The opera is fantastic : if it comes to a city near you go and see it. Buy the CD. etc.

On the way back through the park that is overlooked by my appartment/office, I catch a sight of the cunning little vixen (I'm in an operatic frame of mind) that lives on my side of the park (there are two fox families in this small inner London park, daughters of the original Vixen who came to stay eight years ago). I notice she's limping badly, holding her rear foot up, in pain. I do hope she'll be alright.
SUNDAY 22ndLondoners like a foreign orchestra but can be a very volatile audience: one wisp of condescension and they're against you. On the other hand entertain us and we show our appreciation. Tonight's guests at the Barbican were the Minnesota Orchestra, total unknowns over here, but they've recently imported the BBC's Osmo Vanska - late of the BBC's Scottish Symphony Orchestra, and so we gave them two encores: nice to see an old friend back on the podium. Typically some people hurried out as soon as the clapping began (this is very rude and I've only really seen it in London) but those of us who stayed til the bitter end were rewarded with two very well played extra pieces.
As the house was only half full they'd closed the balcony and upgraded everyone (worth knowing: not only do you get better seats than you would normally - so no need paying top price - but there are plenty of spaces for you to move into to get even more value). This happened last week when I went to see Jerry Springer (for the 4th time - but I plead houseguests for three of the offences) - it's got a bit stale since the transfer from the National theatre to the Cambridge, though the old magic is still visible at times. And the programmes were free (I still rankle at the cost of a programme in London - average £3!)
So a happy audience, a warm reception and a glowing orchestra... what could be better.
MONDAY 23rd The (left wing) Mirror newspaper starts a week-long centre-page spread rant called: Things I hate about Britain which includes 1) littering, being rude and aggressive, lack of concern for the environment.
2) Denigration of British culture (and the degree to which 'foreign' cultures are promoted)
3) Price of transport in UK - cheaper to fly to Spain than to travel round Britain by train.
4) Drunken cretinous teenagers behaving badly in public.
11) The Stiff upper lip and political correctness.
15) British cinema
17) The appalling treatment of old people
Although they highlight many real problems, there is a cast of xenophobia about the whole article. However the next day they get a lot of letters and tidbits from celebrities which are much more realistic. And a radio show berates them for 'Whinging' - see(11) above!
WEDNESDAY 25thMuch controversey in the papers about plans to improve the acoustics at the Royal Festival hall. Simon Rattle said playing there 'sapped his will to live' - now I've never been a fan of Rattle but after the wonderful acoustics of Birmingham's Symphony Hall I can sympathise.
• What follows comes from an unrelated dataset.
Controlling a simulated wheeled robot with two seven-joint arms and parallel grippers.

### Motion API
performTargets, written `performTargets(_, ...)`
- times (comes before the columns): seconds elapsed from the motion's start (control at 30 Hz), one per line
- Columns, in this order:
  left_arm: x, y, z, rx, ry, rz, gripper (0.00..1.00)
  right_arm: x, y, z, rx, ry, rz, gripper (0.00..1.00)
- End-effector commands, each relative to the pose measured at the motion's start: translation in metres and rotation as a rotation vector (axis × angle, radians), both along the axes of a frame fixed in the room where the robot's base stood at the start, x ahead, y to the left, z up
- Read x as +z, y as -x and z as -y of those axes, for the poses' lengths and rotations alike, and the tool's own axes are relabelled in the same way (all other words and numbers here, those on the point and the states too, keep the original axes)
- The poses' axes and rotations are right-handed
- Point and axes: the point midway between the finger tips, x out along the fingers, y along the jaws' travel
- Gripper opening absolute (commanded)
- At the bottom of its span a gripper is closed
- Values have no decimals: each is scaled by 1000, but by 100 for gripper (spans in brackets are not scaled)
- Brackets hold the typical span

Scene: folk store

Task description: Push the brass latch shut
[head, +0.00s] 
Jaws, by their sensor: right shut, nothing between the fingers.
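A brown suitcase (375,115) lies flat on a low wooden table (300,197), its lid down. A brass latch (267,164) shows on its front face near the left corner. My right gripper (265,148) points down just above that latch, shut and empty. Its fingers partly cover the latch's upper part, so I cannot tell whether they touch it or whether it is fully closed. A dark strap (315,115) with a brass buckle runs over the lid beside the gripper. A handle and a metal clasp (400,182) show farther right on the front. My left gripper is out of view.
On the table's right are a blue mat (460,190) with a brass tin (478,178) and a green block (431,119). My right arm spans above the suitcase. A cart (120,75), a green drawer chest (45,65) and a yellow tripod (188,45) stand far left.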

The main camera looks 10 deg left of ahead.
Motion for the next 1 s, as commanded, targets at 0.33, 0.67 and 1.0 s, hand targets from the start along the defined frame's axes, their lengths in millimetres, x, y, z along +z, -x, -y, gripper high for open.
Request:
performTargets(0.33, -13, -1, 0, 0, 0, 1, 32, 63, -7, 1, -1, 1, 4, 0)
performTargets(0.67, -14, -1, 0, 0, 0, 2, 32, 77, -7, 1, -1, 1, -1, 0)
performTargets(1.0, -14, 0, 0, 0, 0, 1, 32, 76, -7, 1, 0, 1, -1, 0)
The makeover to the Barbican did wonders - the very warm woody acoustic was straightened out and a few of the dead spots eliminated (the seating is still too wide for the stage and if you're stage left you can only hear the basses) and it's much better. The RFH on the other hand is a difficult kettle of fish. The dry, 1950's acoustic I rather like: it has a very nice sweet spot, and if you know where to sit it can be excellent (tip: the back row of the stalls about 4 seats from the edge). But it's also a very good example of 20th C architecture.

The boss of the Twentieth Century Society - which tries to protect the architectural heritage from 1914 onwards - says the proposed changes would be damaging. There is a 'feel' to a space which comes from the acoustics. This is trueĤ the building certainly feels very 1950s (for another good space see our City Churches section - Chad Varah's perfect acoustic) and I'm prepared to put up with having to be picky about where I sit (I'm seat-specific here, and at the Albert Hall).
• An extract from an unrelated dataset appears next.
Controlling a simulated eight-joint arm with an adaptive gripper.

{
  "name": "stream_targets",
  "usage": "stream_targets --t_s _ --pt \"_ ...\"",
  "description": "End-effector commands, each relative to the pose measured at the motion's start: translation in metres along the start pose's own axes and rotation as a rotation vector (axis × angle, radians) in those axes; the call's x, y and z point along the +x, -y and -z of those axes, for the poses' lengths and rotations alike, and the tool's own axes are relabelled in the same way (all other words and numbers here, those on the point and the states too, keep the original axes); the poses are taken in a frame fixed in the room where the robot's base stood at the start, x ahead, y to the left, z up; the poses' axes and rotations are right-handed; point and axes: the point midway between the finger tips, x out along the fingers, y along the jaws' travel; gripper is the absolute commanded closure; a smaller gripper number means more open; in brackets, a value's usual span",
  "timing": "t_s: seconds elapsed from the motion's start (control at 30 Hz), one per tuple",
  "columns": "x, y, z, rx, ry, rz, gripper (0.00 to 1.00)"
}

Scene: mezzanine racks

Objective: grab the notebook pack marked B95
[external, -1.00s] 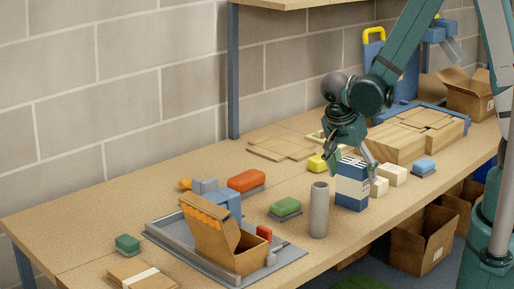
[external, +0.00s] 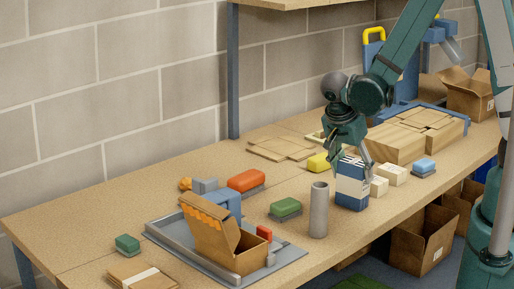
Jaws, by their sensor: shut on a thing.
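A blue pack with a white label band (external: 351,190) stands upright on the workbench, right of a grey cylinder. It looks like the notebook pack, but no B95 mark can be read at this size. My gripper (external: 353,166) points down over the pack, with its fingers shut on the upper part from the left and right sides. The pack's base appears to be still on the bench. The fingers hide part of its top edges.
The grey cylinder (external: 318,210) stands close on the left. Cream blocks (external: 379,187) sit close on the right, and a yellow item (external: 318,162) lies behind. A grey tray (external: 170,238) with an open carton (external: 236,253) is at front left. The bench's front edge is near.

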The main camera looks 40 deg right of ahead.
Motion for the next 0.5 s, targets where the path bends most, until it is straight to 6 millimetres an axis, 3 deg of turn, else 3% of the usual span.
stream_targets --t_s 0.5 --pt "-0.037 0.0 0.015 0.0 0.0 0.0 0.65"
The other problem is that pieces of music composed in Britain between 1940 and 1960 are unique, they NEED that dry, sexless acoustic, and without a place to perform these pieces in a natural acoustic will be lost forever. But it's predicted that the modernisers will triumph and the new acoustic system will be installed. The only saving grace is that the team brought in to do the work trained with the boss of the RFH's original acoustic design team.
THURSDAY 26th It's official - Britain is the least religious country on earth (thank God).   The BBC has conducted a survey of 10,000 people. It is quite flawed (it's got a huge bias towards monotheism) but the results are interesting, apparently Americans are the least tolerant and most prepared to die for their faiths : Jihad, Texas style.

"Only 46% of respondents in the UK said they have always believed in God - 27% less than the average. Only Russia (42%) and S Korea (28%) were lower. Furthermore just 52% of UK respondents believed God (or a Higher Power) created the universe, compared to 85% in the USA, 83% in Mexico, 99% in Indonesia and 96% in Lebanon.
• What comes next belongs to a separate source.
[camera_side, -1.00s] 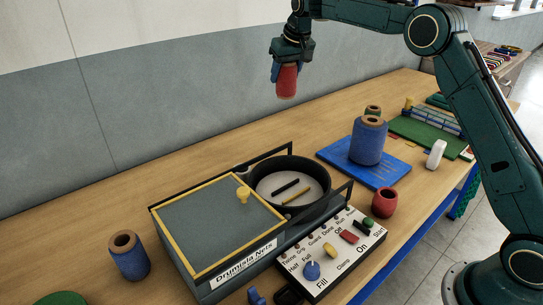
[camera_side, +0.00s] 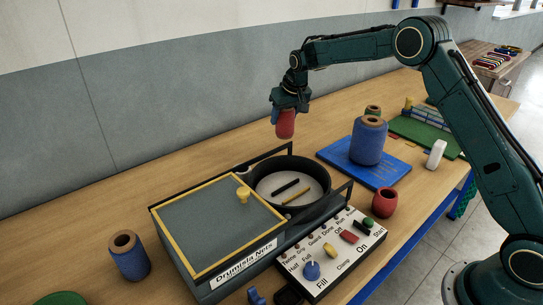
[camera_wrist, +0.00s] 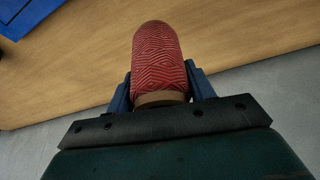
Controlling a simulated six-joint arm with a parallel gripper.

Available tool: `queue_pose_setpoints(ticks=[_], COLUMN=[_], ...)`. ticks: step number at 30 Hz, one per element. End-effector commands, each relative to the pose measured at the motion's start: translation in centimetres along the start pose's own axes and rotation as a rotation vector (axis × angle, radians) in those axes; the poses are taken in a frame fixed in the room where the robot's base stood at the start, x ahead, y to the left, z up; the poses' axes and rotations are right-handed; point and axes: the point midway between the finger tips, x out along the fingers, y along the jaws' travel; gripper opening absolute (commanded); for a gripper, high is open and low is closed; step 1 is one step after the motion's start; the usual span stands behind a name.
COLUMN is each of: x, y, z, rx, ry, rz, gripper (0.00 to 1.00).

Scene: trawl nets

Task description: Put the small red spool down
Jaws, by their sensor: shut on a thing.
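The small red spool (camera_side: 286,127) is held upright in the air over the back part of the bench. It also shows in the wrist view (camera_wrist: 158,55), with red patterned thread and a tan rim near the jaws. My gripper (camera_side: 279,113) is shut on it; both blue fingers (camera_wrist: 160,92) press on its sides in the wrist view. Bare wood lies beyond the spool in the wrist view. In the side view the spool is above and behind the round black pan.
The machine with a yellow-edged lid (camera_side: 215,225) and a round pan (camera_side: 290,190) stands in front. A blue spool (camera_side: 368,142) stands on a blue mat (camera_side: 388,172). A red cup-like piece (camera_side: 384,202) and another blue spool (camera_side: 130,256) stand nearby. The back strip of bench (camera_side: 185,178) is clear.

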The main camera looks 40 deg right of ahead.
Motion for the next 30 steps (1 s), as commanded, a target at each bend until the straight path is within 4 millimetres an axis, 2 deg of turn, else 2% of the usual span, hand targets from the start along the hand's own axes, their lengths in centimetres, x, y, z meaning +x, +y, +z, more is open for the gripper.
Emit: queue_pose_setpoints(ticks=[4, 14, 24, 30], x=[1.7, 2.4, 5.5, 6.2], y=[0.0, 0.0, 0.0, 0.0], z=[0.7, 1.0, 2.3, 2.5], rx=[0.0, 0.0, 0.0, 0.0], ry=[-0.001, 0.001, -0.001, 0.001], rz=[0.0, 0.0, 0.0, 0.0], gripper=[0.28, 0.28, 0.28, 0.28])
The survey found that only 19% of those in the UK said they would die for their God/beliefs. This compares to 37% in Israel, 90% of those polled in Indonesia and Nigeria, and 71% in the USA and Lebanon. The poll also looked at the place of religion in the world. Almost a third (29%) of people in the UK believe that the world would be a more peaceful place without beliefs in God but very few people in other countries agreed. Just 6% of those polled in America agreed with this view, 11% in Israel and 9% in India. The average across all ten countries was 10%.

The poll also looked at levels of attendance of organised religious services in the UK compared to the rest of the world. Across the ten countries, an average of 46% regularly attend a religious service but the figure was 21% in the UK, the second lowest behind Russia (7%)."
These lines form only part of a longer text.